## RECORDS SUPPLIED
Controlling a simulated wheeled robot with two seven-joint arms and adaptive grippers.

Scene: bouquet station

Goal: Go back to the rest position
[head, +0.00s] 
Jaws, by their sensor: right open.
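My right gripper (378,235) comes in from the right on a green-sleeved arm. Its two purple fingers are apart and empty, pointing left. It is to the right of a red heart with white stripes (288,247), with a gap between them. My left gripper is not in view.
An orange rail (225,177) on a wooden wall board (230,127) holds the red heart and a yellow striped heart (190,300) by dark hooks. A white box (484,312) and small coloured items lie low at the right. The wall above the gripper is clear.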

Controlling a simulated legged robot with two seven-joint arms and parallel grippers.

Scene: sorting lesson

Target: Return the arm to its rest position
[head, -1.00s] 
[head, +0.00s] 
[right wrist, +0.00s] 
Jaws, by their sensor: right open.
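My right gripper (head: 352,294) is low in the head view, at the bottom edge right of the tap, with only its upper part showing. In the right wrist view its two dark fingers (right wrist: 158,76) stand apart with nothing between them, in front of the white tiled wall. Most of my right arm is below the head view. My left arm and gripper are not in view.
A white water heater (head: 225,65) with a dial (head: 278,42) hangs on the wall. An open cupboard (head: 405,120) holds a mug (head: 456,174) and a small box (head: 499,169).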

---

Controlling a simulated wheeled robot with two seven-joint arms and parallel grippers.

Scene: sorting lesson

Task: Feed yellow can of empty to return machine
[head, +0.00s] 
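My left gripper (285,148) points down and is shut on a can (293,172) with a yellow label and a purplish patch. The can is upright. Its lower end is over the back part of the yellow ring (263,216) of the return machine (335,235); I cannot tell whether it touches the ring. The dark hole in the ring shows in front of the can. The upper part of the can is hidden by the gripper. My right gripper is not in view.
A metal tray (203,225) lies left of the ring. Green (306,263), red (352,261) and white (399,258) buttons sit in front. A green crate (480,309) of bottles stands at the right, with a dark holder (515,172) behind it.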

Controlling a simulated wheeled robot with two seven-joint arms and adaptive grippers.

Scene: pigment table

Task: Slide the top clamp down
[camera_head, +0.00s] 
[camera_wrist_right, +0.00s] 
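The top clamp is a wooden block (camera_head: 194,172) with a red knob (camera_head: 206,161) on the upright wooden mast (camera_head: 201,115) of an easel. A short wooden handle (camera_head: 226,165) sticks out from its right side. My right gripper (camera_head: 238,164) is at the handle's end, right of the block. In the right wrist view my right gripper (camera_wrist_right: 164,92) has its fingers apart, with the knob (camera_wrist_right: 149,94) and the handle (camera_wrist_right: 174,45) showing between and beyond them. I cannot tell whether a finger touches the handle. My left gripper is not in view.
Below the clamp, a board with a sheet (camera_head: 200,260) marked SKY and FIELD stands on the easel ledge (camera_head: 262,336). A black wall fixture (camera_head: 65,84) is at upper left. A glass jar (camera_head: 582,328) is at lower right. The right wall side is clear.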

## WHAT YOU WILL DO
Copy out every line in the listing where the word "position" appears.

## WRITTEN RESPONSE
Goal: Go back to the rest position
Target: Return the arm to its rest position

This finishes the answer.